------ Data segment

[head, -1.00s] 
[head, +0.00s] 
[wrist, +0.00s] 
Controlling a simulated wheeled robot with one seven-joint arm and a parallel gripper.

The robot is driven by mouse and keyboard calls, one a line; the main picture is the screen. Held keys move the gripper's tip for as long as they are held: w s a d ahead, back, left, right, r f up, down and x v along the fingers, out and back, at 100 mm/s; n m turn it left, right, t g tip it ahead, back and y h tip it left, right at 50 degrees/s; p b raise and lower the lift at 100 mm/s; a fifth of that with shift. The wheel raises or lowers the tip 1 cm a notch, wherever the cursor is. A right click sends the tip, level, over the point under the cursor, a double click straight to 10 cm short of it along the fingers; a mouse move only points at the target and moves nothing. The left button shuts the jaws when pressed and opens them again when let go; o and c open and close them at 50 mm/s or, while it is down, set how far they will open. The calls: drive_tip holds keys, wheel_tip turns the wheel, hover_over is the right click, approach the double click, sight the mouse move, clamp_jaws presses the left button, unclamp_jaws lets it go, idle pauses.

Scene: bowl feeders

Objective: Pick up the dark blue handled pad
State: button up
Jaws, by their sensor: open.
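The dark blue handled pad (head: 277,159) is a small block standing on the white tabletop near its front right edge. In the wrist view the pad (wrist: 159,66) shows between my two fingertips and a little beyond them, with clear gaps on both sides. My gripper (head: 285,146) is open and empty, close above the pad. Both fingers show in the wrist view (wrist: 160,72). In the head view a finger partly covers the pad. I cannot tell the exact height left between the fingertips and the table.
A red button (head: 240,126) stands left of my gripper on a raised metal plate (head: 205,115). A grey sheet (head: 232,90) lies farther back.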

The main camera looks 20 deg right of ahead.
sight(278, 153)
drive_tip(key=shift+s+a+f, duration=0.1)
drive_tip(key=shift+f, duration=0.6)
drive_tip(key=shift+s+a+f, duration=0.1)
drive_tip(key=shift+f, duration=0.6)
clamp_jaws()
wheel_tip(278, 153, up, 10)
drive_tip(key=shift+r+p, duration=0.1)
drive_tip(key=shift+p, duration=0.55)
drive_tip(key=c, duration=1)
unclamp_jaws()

------------

Begin with the first line of the listing and copy exactly through the line that contains "Controlling a simulated", please, keeping both ends and leaving out everything after.

Exercise output:
[head, -1.00s] 
[head, +0.00s] 
[wrist, +0.00s] 
Controlling a simulated wheeled robot with one seven-joint arm and a parallel gripper.

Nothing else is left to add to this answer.